Paul Greenberg, Carl Safina1, article publié sur Infosperber le 18 septembre 2024, traduit par Bon Pour La Tête


Les défenseurs de la nature ont commencé dès les années 1990 à lutter contre la surpêche afin de protéger la faune et la flore des océans. Aux Etats-Unis, ces militants ont obtenu gain de cause. Ils ont réussi à convaincre le Congrès américain de mettre en place une législation stricte pour restaurer la biodiversité. Ils ont ainsi enclenché un cercle vertueux qui a permis à toutes sortes d'espèces marines – du puissant espadon à la modeste coquille Saint-Jacques – de réapparaître en abondance le long des côtes américaines.
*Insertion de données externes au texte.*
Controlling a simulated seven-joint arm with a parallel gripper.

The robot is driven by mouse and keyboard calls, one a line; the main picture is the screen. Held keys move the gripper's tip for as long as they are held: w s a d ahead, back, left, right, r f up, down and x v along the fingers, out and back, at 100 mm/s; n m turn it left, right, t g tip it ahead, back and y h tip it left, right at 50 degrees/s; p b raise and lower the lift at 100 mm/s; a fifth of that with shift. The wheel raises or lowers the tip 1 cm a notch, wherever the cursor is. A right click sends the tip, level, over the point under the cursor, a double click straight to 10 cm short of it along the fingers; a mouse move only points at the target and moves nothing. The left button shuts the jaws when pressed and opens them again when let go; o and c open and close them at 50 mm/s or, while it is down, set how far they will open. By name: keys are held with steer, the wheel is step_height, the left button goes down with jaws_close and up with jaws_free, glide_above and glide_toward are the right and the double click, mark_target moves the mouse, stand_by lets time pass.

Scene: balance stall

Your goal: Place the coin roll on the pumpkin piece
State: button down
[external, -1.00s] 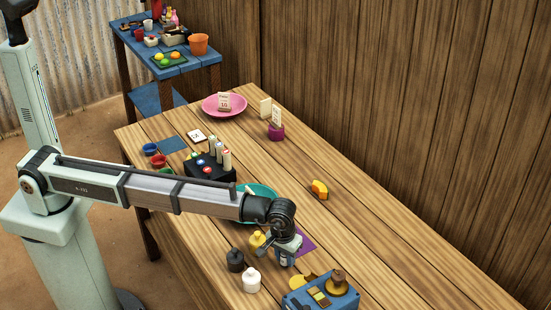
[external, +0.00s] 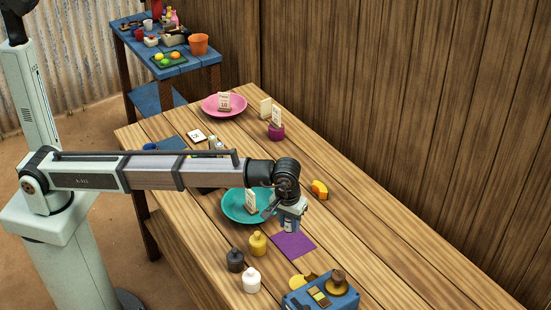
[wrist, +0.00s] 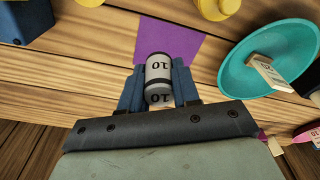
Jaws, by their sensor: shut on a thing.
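The coin roll (wrist: 158,76) is a light grey cylinder with a dark band and the number 10 on it. My gripper (wrist: 158,88) is shut on it, with a blue finger on each side in the wrist view. In the external view my gripper (external: 289,226) hangs over the table by the far edge of the purple square (external: 296,246). The pumpkin piece (external: 319,189) is orange, yellow and dark, and lies on bare wood to the upper right of my gripper. The pumpkin piece is not seen in the wrist view.
A teal dish (external: 232,213) with a number card stands left of my gripper. Yellow (external: 257,243), black (external: 235,260) and white (external: 251,280) weights stand in front. A blue scale (external: 320,294) is at the near edge. Wood around the pumpkin piece is clear.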

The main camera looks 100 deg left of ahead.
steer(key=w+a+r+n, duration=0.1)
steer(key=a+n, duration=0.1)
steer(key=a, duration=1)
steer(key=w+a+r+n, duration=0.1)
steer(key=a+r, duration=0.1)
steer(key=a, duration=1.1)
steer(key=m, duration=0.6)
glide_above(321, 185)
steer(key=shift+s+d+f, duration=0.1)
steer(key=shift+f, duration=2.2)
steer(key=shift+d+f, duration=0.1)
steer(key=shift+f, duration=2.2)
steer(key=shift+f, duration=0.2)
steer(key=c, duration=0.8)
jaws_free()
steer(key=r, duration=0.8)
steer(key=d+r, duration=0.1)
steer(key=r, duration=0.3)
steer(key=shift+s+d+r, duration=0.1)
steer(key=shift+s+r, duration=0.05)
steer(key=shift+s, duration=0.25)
Les nouvelles réglementations concernant d'autres espèces ont eu un effet positif similaire. Les tortues de mer qui mouraient auparavant dans les filets de pêche au crabe peuvent désormais y échapper. Moins d 'oiseaux marins se font prendre dans les lignes de pêche. Les baleines trouvent davantage de nourriture le long des côtes américaines et s'ébattent aujourd'hui à portée de vue de la Statue de la Liberté depuis que la pêche des petites espèces comme les menhaden a été limitée. En outre, la pêche professionnelle et de loisir américaine a pu augmenter son chiffre d'affaires de 35% entre 2018 et 2022.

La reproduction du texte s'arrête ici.